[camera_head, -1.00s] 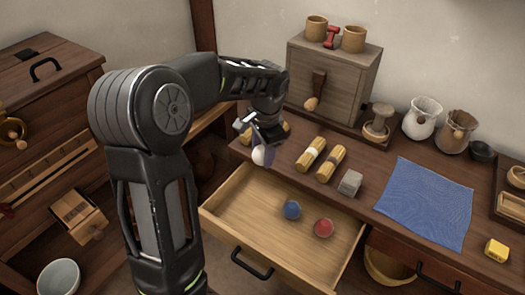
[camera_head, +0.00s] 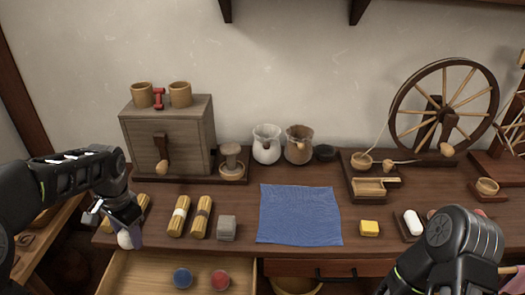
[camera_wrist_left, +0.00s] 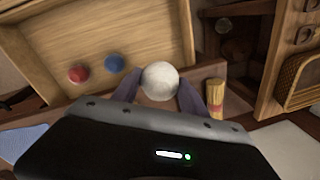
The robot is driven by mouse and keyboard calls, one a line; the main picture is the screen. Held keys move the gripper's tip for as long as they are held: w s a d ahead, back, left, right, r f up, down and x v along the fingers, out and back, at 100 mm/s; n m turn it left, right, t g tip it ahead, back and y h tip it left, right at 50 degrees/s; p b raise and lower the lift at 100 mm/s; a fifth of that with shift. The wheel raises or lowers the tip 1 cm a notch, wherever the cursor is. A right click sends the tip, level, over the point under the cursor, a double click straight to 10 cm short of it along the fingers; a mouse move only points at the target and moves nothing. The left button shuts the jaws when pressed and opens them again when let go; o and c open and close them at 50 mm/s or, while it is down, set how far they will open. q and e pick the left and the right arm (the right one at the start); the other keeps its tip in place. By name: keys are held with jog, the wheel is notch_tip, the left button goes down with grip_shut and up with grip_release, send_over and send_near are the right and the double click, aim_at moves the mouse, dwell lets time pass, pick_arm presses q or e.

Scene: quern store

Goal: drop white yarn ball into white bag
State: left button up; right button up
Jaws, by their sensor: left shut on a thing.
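My left gripper (camera_head: 128,232) is shut on the white yarn ball (camera_head: 125,240), at the left above the open drawer's back edge. In the left wrist view the white yarn ball (camera_wrist_left: 160,81) sits between the two fingers. The white bag (camera_head: 267,145) stands open-topped at the back of the table, right of the wooden cabinet, well away from the gripper. A similar brown bag (camera_head: 299,146) stands just to its right. My right arm shows at the lower right, but its gripper is out of view.
The open drawer (camera_head: 135,275) holds a blue ball (camera_head: 182,278) and a red ball (camera_head: 220,280). Bundles (camera_head: 179,216), a grey block (camera_head: 227,228) and a blue cloth (camera_head: 299,215) lie on the table. A wooden cabinet (camera_head: 168,135) and a spinning wheel (camera_head: 444,105) stand behind.

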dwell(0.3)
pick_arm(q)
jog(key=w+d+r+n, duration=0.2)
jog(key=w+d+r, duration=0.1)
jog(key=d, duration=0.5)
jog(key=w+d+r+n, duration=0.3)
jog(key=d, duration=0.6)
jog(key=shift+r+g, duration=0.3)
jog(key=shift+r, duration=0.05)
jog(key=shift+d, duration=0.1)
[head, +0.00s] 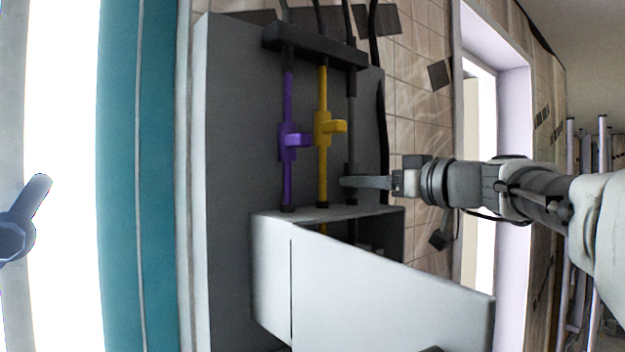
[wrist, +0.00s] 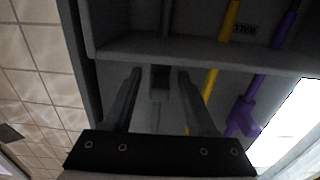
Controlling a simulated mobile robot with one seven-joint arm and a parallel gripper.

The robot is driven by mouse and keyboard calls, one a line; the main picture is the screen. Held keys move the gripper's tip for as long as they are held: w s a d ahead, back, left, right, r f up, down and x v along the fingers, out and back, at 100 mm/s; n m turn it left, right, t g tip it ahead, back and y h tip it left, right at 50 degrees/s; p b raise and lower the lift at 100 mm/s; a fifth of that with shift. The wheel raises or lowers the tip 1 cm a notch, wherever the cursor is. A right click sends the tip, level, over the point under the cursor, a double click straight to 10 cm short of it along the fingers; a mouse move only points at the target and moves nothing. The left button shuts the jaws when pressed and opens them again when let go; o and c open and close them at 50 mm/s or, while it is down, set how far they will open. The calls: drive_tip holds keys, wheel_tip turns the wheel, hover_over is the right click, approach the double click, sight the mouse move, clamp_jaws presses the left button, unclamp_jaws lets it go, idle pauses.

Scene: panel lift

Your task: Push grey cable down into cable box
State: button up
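The grey cable (head: 351,110) runs down the grey panel, to the right of the yellow cable (head: 322,90) and the purple cable (head: 288,95). The cable box (head: 273,235) is below, with its front cover swung open. My gripper (head: 348,182) reaches in from the right at the grey cable, just above the box top. In the wrist view, my gripper (wrist: 159,74) has its two fingers apart, with a small grey block of the cable (wrist: 159,82) between them and gaps showing on both sides. The grey cable's lower part is partly hidden by my gripper in the head view.
The box's open white cover (head: 390,300) sticks out below my arm. A dark bracket (head: 315,47) holds the cables at the top. A tiled wall (head: 415,100) and a bright doorway (head: 480,150) lie to the right.

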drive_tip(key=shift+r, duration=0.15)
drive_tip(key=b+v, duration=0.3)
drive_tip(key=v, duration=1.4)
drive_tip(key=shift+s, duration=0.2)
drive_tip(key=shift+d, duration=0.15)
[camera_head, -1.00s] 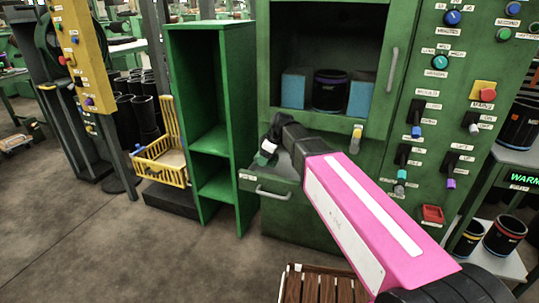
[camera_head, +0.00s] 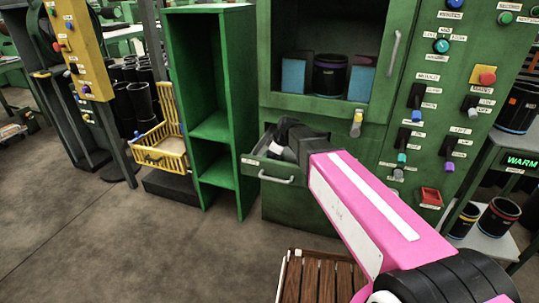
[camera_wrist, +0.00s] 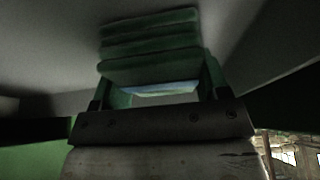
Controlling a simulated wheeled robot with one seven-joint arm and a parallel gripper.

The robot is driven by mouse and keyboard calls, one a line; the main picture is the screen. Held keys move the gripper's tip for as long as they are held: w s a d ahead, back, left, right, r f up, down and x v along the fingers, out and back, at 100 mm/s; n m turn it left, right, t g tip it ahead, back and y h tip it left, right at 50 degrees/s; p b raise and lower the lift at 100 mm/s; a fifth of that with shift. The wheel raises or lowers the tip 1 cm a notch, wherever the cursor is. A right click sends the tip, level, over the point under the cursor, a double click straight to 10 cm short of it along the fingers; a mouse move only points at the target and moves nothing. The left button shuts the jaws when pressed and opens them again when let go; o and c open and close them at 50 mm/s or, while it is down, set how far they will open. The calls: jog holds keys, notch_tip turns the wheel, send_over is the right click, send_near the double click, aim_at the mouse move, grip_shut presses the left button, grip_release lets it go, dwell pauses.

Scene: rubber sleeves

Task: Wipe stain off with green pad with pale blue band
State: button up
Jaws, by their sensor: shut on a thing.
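My gripper (camera_head: 277,146) reaches down at the open drawer (camera_head: 277,170) of the green cabinet, with its tip at or inside the drawer opening. In the wrist view my gripper (camera_wrist: 165,88) is shut on a green pad (camera_wrist: 150,45), which looks layered or ridged. A pale blue strip (camera_wrist: 166,89) shows along its near edge, between the fingers. Grey surfaces lie close around the pad; I cannot tell whether it touches them. A stain is not visible in either view.
Above the drawer, a cabinet recess holds a black sleeve (camera_head: 330,76) between blue blocks (camera_head: 293,73). An open green shelf (camera_head: 213,128) stands to the left, near a yellow basket (camera_head: 160,153). A slatted wooden stool (camera_head: 318,278) stands in front.

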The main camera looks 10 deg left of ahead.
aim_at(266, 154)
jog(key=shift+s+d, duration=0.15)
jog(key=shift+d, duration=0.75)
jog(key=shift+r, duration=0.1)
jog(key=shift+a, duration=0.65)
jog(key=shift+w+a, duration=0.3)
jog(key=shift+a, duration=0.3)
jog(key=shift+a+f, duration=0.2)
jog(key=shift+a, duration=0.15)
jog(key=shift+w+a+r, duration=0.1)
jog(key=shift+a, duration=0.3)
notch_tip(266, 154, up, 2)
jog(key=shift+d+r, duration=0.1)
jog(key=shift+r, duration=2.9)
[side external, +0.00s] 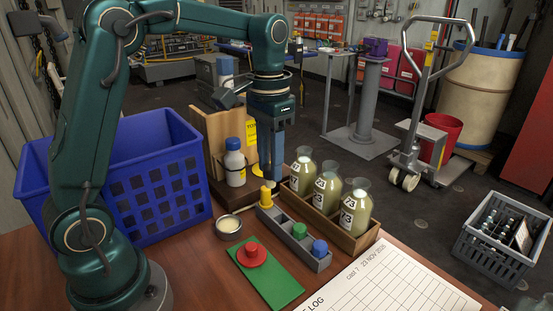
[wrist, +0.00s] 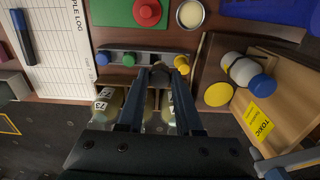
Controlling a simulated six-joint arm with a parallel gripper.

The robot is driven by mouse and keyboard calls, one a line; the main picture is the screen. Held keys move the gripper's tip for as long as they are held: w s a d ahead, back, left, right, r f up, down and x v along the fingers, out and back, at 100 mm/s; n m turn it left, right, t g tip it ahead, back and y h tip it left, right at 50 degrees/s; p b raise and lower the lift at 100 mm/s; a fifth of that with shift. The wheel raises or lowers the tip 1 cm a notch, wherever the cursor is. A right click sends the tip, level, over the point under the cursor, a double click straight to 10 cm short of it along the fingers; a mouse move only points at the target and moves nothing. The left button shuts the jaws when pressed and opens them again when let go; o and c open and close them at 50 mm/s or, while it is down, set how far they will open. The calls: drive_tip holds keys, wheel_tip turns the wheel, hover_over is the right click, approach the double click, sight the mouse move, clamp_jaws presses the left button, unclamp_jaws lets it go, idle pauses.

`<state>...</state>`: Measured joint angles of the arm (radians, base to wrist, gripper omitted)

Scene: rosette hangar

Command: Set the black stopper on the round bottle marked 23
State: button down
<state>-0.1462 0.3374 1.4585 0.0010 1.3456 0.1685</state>
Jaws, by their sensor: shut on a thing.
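My gripper (side external: 271,181) points down behind the yellow stopper (side external: 266,196), beside the bottles. In the wrist view its fingers (wrist: 160,76) are shut on a dark piece, the black stopper (wrist: 160,73), mostly hidden between them. Three round bottles of greenish liquid stand in a wooden crate (side external: 328,219): a left bottle (side external: 301,181), a middle bottle (side external: 324,194) and a right bottle (side external: 352,219). The grey rack (side external: 283,225) holds the yellow, green (side external: 299,231) and blue (side external: 319,247) stoppers.
A blue-capped white bottle (side external: 235,166) stands by a yellow TOXIC sign (wrist: 260,118). A blue basket (side external: 160,190) is left; a log sheet (side external: 400,286) lies right.

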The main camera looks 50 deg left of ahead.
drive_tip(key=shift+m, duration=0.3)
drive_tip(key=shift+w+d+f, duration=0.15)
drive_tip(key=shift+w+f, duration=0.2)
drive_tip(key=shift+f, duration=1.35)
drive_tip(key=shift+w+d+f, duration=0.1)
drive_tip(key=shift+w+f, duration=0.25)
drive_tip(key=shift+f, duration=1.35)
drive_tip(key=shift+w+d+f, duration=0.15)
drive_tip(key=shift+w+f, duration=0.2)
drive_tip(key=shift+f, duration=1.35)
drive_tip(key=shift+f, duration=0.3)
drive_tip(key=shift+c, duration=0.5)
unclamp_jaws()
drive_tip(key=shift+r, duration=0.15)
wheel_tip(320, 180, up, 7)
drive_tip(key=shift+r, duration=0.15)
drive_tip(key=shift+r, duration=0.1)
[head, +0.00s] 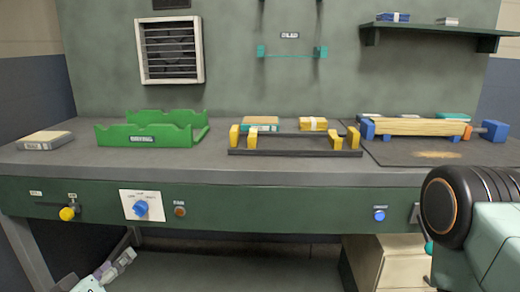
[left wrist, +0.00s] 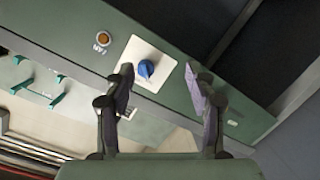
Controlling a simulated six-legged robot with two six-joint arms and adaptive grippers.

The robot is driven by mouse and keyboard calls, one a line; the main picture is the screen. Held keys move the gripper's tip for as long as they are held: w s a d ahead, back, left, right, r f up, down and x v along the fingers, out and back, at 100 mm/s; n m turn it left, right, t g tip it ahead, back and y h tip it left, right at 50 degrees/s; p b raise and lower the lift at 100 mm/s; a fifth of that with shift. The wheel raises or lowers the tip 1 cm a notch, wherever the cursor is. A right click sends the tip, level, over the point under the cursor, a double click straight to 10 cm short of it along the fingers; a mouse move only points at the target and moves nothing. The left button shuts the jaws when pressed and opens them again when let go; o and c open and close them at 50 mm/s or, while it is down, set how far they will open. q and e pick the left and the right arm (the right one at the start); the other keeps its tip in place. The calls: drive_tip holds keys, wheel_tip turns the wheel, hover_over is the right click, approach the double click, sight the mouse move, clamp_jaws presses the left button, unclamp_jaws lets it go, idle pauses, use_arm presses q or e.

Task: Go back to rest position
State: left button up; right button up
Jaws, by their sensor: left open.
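My left gripper (head: 122,262) is low at the bottom left of the head view, below the front edge of the bench. In the left wrist view its two dark fingers (left wrist: 160,90) are spread apart with nothing held between them. Behind them shows the blue knob on its white plate (left wrist: 146,69), apart from the fingers. Part of my right arm fills the lower right of the head view. Its gripper is out of view.
The bench (head: 195,174) carries a green cradle (head: 150,134), a dark rack with yellow blocks (head: 295,152) and a wooden piece (head: 418,127) between blue supports. A yellow knob (head: 67,213) and a blue knob (head: 141,207) stick out of the front panel.

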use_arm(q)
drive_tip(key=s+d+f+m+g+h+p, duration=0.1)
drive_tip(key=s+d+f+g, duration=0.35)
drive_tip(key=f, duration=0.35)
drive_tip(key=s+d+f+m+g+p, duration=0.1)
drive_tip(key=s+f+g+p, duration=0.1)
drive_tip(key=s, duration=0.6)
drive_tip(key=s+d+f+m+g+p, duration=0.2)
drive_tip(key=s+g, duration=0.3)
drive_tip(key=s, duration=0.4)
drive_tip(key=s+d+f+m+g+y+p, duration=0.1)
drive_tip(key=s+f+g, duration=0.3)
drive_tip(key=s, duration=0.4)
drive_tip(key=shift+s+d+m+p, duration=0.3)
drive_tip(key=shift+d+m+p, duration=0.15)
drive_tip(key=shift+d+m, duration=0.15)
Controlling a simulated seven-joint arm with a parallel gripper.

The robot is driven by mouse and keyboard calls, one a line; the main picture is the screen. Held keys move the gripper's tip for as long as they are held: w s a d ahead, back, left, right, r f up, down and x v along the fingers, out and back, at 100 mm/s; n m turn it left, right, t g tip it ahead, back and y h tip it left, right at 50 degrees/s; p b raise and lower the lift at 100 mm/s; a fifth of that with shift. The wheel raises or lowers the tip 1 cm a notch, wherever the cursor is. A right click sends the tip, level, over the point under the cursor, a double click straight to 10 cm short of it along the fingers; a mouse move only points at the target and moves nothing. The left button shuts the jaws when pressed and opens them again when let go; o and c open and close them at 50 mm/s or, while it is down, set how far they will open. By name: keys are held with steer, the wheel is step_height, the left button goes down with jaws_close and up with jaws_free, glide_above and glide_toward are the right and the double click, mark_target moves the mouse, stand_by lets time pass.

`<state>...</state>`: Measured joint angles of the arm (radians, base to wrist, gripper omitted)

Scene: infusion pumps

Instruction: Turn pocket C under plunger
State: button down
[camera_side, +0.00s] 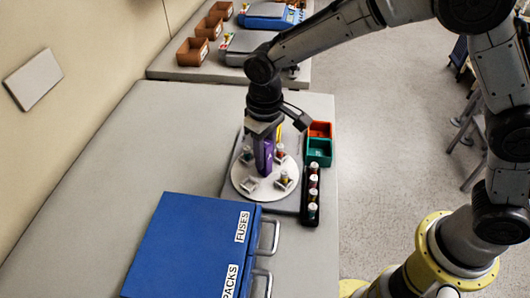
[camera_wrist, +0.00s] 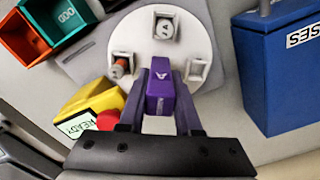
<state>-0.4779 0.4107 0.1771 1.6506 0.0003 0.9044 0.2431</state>
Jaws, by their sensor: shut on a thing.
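A round white turntable (camera_side: 243,188) with small square pockets sits on a grey base plate. In the wrist view the turntable (camera_wrist: 122,38) holds a vial with a dark letter on its cap (camera_wrist: 164,28) in the top pocket, an orange-sided vial (camera_wrist: 118,67) in the left pocket, and a right pocket (camera_wrist: 197,70) that looks empty. My gripper (camera_wrist: 161,88) is shut on a purple block (camera_wrist: 161,92) with a white mark; it also shows upright over the turntable in the side view (camera_side: 264,155). I cannot make out which pocket is C, and no plunger is clearly identifiable.
A black rack (camera_side: 311,210) of several vials stands right of the turntable. An orange bin (camera_side: 320,129) and a teal bin (camera_side: 319,152) stand behind it. A blue case (camera_side: 185,240) stands in front.

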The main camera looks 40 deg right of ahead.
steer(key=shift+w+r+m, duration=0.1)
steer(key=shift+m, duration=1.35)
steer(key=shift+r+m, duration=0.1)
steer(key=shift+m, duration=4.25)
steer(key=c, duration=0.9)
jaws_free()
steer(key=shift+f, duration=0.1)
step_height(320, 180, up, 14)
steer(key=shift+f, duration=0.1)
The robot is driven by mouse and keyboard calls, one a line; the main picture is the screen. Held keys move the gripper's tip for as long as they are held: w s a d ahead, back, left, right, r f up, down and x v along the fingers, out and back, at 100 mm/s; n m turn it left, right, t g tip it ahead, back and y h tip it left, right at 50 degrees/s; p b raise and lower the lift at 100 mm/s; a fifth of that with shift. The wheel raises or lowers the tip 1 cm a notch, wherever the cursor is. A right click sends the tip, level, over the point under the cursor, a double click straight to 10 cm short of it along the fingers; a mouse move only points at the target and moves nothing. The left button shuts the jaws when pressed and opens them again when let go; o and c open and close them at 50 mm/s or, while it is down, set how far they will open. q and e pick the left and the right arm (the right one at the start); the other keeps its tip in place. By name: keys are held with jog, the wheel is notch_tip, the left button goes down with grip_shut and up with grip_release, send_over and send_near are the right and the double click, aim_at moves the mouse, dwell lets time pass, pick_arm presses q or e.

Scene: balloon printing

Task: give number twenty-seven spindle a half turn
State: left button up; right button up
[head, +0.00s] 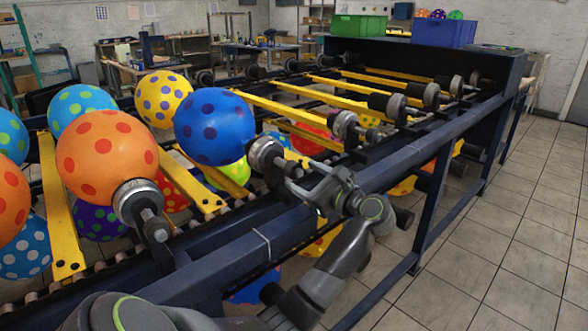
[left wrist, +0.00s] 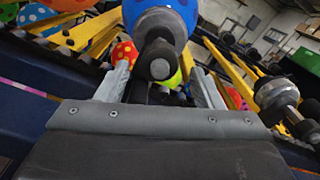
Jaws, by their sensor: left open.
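The spindle (head: 264,156) carrying the blue balloon with dark dots (head: 214,126) sticks out from the near rail of the machine. My left gripper (head: 293,178) is at this spindle's outer end, with its fingers pointing at it. In the left wrist view the same spindle (left wrist: 158,58) lies between the two open fingers, roughly centred, with a gap on each side. I see no grip on it. No number is readable on any spindle, so I cannot tell from a label which is twenty-seven. My right gripper is not in view.
A neighbouring spindle (head: 138,204) holds an orange balloon with red dots (head: 107,155) on the left. Another, empty spindle (head: 345,126) stands to the right. The dark blue rail (head: 240,245) runs under my gripper. Open tiled floor (head: 480,235) lies to the right.

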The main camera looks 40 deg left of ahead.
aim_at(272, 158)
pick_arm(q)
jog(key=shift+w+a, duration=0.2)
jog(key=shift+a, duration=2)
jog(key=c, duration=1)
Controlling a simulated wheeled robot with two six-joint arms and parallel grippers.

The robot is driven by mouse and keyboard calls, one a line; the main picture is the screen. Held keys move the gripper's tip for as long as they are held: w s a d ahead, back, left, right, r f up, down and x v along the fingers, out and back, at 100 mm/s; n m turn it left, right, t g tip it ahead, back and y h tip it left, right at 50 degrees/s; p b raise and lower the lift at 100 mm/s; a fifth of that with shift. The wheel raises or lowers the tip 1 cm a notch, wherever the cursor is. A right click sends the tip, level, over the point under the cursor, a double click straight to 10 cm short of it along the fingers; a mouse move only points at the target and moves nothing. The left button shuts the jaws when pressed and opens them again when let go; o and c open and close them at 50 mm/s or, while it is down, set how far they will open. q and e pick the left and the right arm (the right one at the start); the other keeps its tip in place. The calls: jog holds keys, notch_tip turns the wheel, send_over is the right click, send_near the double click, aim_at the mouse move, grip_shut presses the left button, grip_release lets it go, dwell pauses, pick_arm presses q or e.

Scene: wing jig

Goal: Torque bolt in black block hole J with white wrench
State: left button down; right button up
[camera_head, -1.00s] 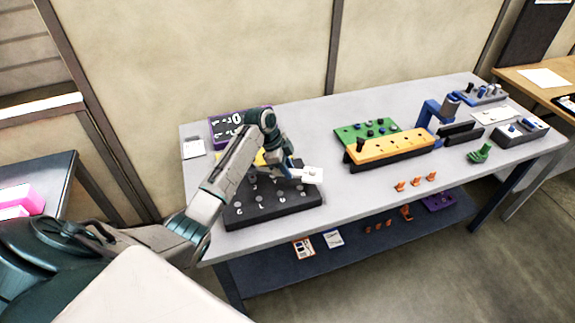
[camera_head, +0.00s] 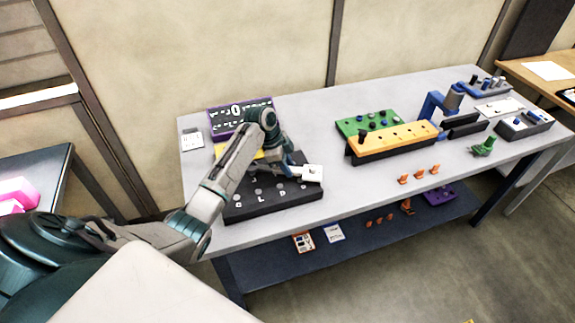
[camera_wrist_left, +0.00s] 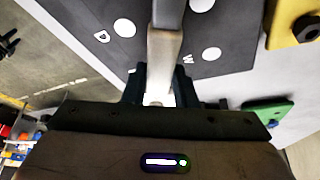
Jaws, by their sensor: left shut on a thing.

□ □ □ □ □

Directive:
Write down exactly what the lines above say, from the line holding "Goal: drop white yarn ball into white bag" through the line holding "Controlling a simulated mobile", and nothing more. Do not copy the pictures.

Answer to this exercise:
Goal: drop white yarn ball into white bag
State: left button up; right button up
Jaws, by their sensor: left shut on a thing.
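My left gripper (camera_head: 128,232) is shut on the white yarn ball (camera_head: 125,240), at the left above the open drawer's back edge. In the left wrist view the white yarn ball (camera_wrist_left: 160,81) sits between the two fingers. The white bag (camera_head: 267,145) stands open-topped at the back of the table, right of the wooden cabinet, well away from the gripper. A similar brown bag (camera_head: 299,146) stands just to its right. My right arm shows at the lower right, but its gripper is out of view.
The open drawer (camera_head: 135,275) holds a blue ball (camera_head: 182,278) and a red ball (camera_head: 220,280). Bundles (camera_head: 179,216), a grey block (camera_head: 227,228) and a blue cloth (camera_head: 299,215) lie on the table. A wooden cabinet (camera_head: 168,135) and a spinning wheel (camera_head: 444,105) stand behind.

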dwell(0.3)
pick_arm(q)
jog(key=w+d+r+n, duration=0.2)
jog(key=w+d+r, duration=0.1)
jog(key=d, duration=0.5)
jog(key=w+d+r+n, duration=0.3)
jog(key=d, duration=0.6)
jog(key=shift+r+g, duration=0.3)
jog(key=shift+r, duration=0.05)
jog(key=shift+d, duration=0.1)
[head, +0.00s] 
[wrist, +0.00s] 
Controlling a simulated mobile robot with one seven-joint arm and a parallel gripper.

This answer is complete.